#### Directions for this task:
Could you retype the lines below, starting at the line holding "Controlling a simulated" and stopping at the line holding "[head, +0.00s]", inclusive? Copy them exactly and drop the images.

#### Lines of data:
-----
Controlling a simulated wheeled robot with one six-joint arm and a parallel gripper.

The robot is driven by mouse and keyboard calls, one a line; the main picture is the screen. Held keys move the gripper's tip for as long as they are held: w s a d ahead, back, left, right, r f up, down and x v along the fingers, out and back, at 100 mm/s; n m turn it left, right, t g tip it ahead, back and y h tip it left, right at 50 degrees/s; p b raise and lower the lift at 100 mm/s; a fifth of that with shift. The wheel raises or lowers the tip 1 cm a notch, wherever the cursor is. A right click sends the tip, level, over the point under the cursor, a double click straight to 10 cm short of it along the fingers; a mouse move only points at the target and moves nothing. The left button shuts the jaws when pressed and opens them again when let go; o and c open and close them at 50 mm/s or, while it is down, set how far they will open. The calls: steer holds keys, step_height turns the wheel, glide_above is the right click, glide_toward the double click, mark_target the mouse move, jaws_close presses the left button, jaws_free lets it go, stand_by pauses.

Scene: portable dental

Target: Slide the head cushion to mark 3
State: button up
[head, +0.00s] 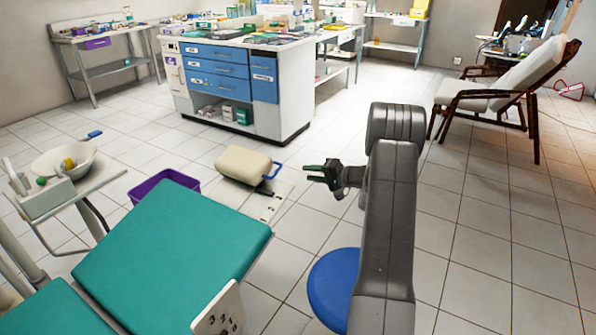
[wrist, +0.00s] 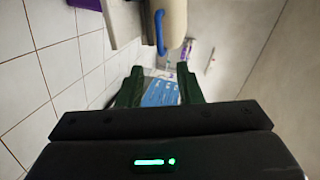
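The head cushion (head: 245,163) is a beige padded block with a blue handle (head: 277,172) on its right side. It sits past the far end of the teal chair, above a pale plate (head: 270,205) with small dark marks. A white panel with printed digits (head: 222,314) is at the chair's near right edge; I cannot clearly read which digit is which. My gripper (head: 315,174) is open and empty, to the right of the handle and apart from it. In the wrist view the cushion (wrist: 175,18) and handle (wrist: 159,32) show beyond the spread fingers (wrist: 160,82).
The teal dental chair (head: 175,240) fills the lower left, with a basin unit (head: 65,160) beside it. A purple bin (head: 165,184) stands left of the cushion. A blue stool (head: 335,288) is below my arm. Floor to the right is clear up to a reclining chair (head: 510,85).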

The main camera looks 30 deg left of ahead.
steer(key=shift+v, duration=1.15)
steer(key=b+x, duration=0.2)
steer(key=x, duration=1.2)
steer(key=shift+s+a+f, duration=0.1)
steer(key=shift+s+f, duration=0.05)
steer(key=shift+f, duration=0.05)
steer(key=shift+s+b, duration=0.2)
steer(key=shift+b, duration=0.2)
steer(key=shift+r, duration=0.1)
-----
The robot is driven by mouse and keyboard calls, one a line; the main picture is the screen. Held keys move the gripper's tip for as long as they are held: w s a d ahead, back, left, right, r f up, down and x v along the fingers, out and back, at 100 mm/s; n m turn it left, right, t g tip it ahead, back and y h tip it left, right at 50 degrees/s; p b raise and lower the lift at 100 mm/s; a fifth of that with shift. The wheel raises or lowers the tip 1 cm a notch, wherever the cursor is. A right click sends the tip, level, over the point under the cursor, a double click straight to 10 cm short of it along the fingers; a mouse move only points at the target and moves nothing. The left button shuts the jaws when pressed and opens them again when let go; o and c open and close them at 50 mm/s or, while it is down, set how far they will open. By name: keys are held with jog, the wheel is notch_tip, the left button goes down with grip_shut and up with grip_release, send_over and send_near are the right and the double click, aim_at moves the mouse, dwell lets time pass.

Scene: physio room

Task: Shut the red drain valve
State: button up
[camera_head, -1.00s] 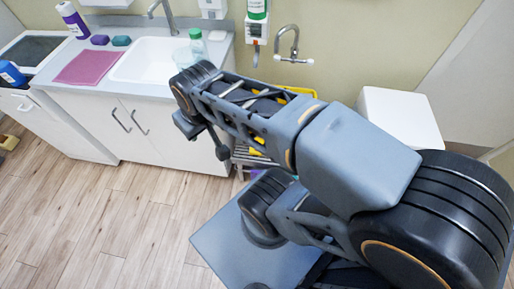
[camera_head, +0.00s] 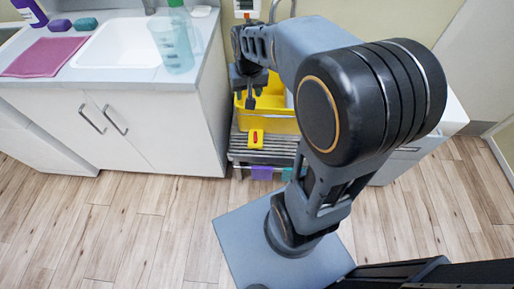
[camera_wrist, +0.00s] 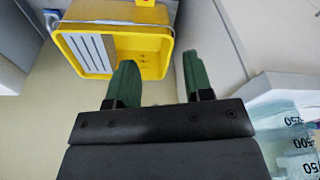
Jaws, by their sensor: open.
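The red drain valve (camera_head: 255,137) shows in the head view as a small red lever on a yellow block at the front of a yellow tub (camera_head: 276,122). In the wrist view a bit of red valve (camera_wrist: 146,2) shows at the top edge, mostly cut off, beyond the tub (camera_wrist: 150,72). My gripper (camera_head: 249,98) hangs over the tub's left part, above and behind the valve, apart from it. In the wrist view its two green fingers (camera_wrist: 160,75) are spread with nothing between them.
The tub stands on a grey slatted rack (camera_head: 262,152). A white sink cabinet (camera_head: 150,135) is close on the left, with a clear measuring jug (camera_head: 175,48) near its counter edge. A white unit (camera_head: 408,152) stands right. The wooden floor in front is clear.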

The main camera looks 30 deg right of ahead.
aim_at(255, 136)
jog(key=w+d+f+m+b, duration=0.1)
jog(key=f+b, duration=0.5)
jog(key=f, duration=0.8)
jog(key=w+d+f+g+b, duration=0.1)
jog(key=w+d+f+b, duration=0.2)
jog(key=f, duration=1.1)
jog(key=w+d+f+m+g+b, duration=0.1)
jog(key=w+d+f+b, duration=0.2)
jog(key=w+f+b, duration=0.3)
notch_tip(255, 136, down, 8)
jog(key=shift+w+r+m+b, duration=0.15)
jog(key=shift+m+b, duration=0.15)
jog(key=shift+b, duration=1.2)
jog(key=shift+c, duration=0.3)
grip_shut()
-----
#### Exercise answer:
Controlling a simulated wheeled robot with one six-joint arm and a parallel gripper.

The robot is driven by mouse and keyboard calls, one a line; the main picture is the screen. Held keys move the gripper's tip for as long as they are held: w s a d ahead, back, left, right, r f up, down and x v along the fingers, out and back, at 100 mm/s; n m turn it left, right, t g tip it ahead, back and y h tip it left, right at 50 degrees/s; p b raise and lower the lift at 100 mm/s; a fifth of that with shift. The wheel raises or lowers the tip 1 cm a notch, wherever the cursor is. A right click sends the tip, level, over the point under the cursor, a double click straight to 10 cm short of it along the fingers; a mouse move only points at the target and moves nothing. The left button shuts the jaws when pressed and opens them again when let go; o and c open and close them at 50 mm/s or, while it is down, set how far they will open. The calls: steer holds keys, step_height turns the wheel, glide_above is the right click, glide_toward the double click, mark_target the mouse move, jaws_close presses the left button, jaws_free lets it go, stand_by pauses.

Scene: portable dental

Target: Slide the head cushion to mark 3
State: button up
[head, +0.00s] 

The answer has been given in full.